Appealing Seemingly Arbitrary Decisions in New Jersey Family Law
By Snyder Sarno D'Aniello Maceri & da Costa LLC on March 01, 2018
There is no question that family law is a highly fact-sensitive area of the law. Each family’s circumstances and reasons for divorce are unique. Typically, the more complex a divorce is, because the litigants have numerous financial interests for example, the more a reasonable person would expect a judge’s decision to be extensive in rationale and reflect conclusions of law.
Sometimes, judges in the New Jersey Family Part do not provide adequate justification for their decisions nor state conclusions of law. Under these circumstances, it may be appropriate to appeal the decision for failure to comply with R. 1:7-4(a), which provides the following: a “court shall, by opinion or memorandum decision, either written or oral, find the facts and state its conclusions of thereon… on every motion decided by a written order that is appealable as of right….” This rule requires that a court support its decision with adequate findings of fact when deciding a matter. Without findings of fact or conclusions of law, the Appellate Division cannot meaningfully determine whether the judge erred in his or her decision. The Appellate Division recently remanded the case, Accoo v. Miranda, for the judge’s failure to comply with R. 1:7-4(a).
In the non-divorce case, the parties were awarded joint legal custody of their daughter, born in 2013, with the mother (plaintiff) being titled as the parent of primary residence. The father (defendant) was granted parenting time on alternating weekends and Thursdays on the off weeks.
In December 2014, plaintiff obtained a final restraining order (FRO) against defendant pursuant to the New Jersey’s Prevention of Domestic Violence Act (PDVA) on the allegation that defendant allegedly threatened to kill her in front of their daughter and repeatedly harassed her. In accordance with the FRO, defendant was required to provide plaintiff with one days’ notice in writing confirming each visitation. Each pick-up and drop-off occurred at a designated location in New Jersey. Plaintiff’s subsequent motion to limit defendant’s parenting time and modify custody exchange locations was denied.
Plaintiff filed another motion in June 2015 for defendant to contribute to their daughter’s daycare expenses, but the motion was denied because the judge “did not find sufficient factual or legal basis.” The judge did, however, order each party to exchange Case Information Statements (CIS).
In May 2016, plaintiff argued a “substantial change in circumstances” in seeking (1) an increase in child support; (2) a reduction of defendant’s parenting time to one weekend per month with no overnights; (3) modification of the pick-up and drop-off arrangement so that it occurs in New Jersey; and (4) sole legal and physical custody of their daughter. Specifically, plaintiff contended that her daughter was no longer an infant and therefore “her needs [had] changed significantly.” At this time, the parties’ daughter was enrolled in numerous extra-curricular activities.
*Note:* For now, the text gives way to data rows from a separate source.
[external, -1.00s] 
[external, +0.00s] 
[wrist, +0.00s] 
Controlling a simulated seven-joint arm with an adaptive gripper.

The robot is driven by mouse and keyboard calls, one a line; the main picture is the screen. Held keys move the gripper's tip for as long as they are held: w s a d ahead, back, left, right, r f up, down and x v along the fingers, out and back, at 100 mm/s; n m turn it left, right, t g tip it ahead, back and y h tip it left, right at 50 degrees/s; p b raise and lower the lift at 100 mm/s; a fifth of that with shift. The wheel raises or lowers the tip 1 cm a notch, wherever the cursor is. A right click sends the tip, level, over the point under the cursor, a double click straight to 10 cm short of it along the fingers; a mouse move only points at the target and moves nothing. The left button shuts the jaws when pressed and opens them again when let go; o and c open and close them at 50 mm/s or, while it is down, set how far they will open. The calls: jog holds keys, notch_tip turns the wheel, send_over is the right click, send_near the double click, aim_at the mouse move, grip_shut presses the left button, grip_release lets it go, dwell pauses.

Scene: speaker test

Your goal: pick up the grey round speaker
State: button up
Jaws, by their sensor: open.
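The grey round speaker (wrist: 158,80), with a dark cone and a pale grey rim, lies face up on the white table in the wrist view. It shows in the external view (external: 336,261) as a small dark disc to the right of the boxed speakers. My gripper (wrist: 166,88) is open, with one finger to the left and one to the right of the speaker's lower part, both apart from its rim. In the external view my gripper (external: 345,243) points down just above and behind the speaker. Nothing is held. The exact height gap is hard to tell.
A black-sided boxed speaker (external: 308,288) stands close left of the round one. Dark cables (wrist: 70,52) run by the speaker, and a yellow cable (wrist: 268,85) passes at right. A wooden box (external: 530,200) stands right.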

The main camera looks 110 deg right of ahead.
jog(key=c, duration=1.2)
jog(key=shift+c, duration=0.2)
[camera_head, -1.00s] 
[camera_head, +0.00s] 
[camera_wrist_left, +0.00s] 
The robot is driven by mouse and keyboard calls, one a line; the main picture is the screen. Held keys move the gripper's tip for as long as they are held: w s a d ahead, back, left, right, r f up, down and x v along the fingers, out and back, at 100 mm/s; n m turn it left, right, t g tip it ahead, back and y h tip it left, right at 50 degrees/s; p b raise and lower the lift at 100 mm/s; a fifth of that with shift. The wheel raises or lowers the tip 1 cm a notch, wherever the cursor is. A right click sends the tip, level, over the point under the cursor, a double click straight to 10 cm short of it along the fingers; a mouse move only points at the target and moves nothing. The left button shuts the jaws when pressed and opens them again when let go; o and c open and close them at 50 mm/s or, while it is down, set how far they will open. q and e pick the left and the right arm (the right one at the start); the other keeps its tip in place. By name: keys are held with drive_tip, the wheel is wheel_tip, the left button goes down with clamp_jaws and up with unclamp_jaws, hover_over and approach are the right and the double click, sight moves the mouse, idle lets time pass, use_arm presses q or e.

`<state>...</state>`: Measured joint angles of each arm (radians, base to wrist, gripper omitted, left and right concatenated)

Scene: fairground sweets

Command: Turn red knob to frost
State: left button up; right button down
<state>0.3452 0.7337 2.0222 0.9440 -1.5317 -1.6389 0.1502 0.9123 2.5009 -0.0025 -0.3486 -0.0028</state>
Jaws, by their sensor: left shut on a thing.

Plaintiff stated that defendant failed to comply with court orders ensuring her participation in the extra-curricular activities and demonstrated no interest in their daughter’s “educational and social development or her physical development and health.” She also certified that defendant did not contribute financially to their daughter’s welfare.
Defendant countered in March 2016 seeking a reduction of his child support obligation due to a significant reduction in his income. Additionally, he sought enforcement of the custody order and modification of the parenting time schedule. With respect to child support, the judge denied plaintiff’s motion for an increase in child support and granted defendant’s motion for downward modification of child support due to changed circumstance regarding work related day care. Plaintiff’s requests with respect to custody and parenting time were also denied without detailed explanation or conclusions of law. The judge did, however, partially grant plaintiff’s request for a designated pick-up and drop-off location.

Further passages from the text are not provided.